(Recorded robot episodes)
•••••

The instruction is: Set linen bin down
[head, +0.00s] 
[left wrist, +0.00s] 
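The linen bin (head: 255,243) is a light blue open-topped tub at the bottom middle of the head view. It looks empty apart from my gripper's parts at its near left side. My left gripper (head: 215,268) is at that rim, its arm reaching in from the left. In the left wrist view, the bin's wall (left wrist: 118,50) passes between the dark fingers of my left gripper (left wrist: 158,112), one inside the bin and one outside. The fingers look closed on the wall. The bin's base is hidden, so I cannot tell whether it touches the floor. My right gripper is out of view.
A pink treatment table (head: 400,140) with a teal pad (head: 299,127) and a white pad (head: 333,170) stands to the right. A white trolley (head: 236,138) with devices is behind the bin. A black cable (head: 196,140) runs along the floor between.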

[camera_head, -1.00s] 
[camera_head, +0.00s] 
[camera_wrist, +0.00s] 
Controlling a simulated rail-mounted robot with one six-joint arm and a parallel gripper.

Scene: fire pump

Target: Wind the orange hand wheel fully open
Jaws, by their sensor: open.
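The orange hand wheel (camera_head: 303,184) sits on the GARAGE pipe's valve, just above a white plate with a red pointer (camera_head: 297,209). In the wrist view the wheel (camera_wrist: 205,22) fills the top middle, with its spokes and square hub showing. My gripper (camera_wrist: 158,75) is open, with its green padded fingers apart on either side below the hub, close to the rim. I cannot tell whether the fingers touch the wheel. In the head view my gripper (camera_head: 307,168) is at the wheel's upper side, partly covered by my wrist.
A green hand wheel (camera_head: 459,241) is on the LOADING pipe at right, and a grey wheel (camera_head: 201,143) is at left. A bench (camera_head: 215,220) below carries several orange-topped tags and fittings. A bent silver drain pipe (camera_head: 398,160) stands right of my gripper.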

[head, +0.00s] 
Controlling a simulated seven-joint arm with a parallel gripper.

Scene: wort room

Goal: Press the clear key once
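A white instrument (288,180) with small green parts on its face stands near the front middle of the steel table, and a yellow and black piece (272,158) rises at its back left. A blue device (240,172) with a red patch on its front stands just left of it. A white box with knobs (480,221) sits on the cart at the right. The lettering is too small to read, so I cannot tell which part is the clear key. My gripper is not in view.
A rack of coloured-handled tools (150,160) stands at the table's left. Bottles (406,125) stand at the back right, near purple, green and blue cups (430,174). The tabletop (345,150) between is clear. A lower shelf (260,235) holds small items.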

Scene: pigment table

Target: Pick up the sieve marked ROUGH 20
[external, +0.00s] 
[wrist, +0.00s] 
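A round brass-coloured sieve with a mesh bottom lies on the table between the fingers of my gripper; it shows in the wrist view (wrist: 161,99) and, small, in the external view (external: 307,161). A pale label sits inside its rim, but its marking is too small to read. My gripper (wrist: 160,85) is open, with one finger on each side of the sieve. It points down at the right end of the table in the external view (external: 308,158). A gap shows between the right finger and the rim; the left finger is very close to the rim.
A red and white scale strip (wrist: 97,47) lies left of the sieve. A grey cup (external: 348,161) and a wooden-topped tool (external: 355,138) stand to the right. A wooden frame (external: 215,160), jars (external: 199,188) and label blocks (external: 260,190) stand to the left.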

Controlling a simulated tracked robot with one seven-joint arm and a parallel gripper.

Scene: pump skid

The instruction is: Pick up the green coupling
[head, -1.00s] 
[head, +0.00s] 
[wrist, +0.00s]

•••••

* [WRITTEN TASK] Print, without alteration, the lines from the line with "Controlling a simulated rail-mounted" to the line with "Target: Wind the orange hand wheel fully open". Include both of them, and omit every other line.

* [TASK ANSWER]
Controlling a simulated rail-mounted robot with one six-joint arm and a parallel gripper.

Scene: fire pump

Target: Wind the orange hand wheel fully open

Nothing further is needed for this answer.